# Problem description
Extract and list every line that contains the word "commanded".

-- Begin Information shown --

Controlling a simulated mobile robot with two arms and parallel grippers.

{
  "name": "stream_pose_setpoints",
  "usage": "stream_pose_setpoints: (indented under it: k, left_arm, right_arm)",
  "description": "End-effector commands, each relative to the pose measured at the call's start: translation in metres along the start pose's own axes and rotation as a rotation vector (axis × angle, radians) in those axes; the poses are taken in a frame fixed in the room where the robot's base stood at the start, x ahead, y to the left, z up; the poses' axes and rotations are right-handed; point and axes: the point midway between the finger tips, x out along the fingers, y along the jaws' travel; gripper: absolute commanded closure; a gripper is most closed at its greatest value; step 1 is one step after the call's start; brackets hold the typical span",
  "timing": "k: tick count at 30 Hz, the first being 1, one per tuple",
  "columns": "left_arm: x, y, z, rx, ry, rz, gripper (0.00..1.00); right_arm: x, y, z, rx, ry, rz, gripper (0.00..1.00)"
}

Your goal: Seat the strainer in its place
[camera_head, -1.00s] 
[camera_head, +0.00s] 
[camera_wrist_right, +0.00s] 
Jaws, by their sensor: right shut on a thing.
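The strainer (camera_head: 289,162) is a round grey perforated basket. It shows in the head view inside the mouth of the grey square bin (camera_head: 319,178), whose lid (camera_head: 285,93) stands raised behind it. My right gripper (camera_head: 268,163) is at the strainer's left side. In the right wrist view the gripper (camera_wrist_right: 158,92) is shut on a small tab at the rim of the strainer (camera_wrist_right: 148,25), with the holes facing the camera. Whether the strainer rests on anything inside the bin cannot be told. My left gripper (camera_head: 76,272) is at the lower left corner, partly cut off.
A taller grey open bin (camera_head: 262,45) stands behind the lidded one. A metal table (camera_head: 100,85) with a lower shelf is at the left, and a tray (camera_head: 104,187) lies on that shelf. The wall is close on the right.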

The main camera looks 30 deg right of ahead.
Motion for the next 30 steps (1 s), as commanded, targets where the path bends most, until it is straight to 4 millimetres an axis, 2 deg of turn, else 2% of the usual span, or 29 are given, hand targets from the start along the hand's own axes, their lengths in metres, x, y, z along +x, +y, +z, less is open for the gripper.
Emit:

-- End Information shown --

# Solution for this task
  "description": "End-effector commands, each relative to the pose measured at the call's start: translation in metres along the start pose's own axes and rotation as a rotation vector (axis × angle, radians) in those axes; the poses are taken in a frame fixed in the room where the robot's base stood at the start, x ahead, y to the left, z up; the poses' axes and rotations are right-handed; point and axes: the point midway between the finger tips, x out along the fingers, y along the jaws' travel; gripper: absolute commanded closure; a gripper is most closed at its greatest value; step 1 is one step after the call's start; brackets hold the typical span",
Motion for the next 30 steps (1 s), as commanded, targets where the path bends most, until it is straight to 4 millimetres an axis, 2 deg of turn, else 2% of the usual span, or 29 are given, hand targets from the start along the hand's own axes, their lengths in metres, x, y, z along +x, +y, +z, less is open for the gripper.

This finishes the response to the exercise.